Short problem
Restate each line word for word. Leave out every picture.

Source material
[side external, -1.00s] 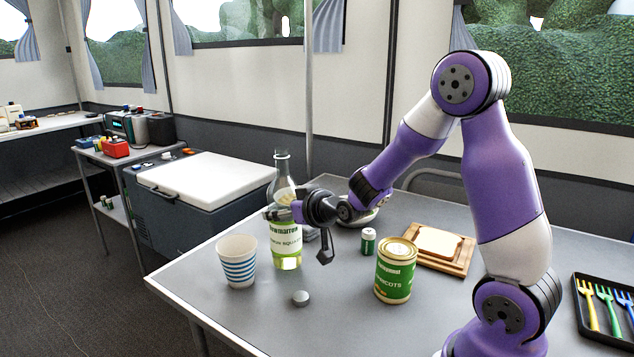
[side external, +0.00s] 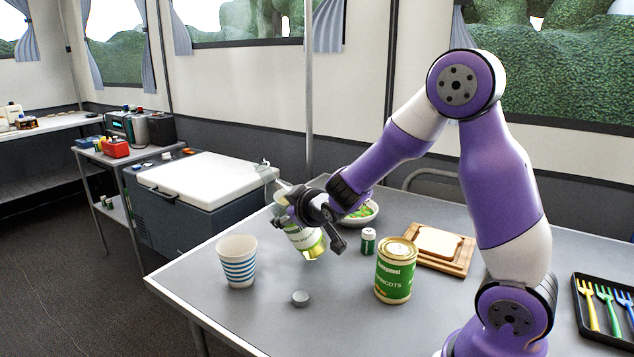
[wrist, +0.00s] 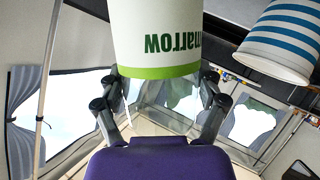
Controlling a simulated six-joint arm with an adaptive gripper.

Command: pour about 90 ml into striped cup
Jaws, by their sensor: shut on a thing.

Reply to the task
[side external, -1.00s] 
[side external, +0.00s] 
[wrist, +0.00s] 
Controlling a simulated six-joint arm with an adaptive gripper.

Command: pour about 90 ml into striped cup
Jaws, by their sensor: shut on a thing.

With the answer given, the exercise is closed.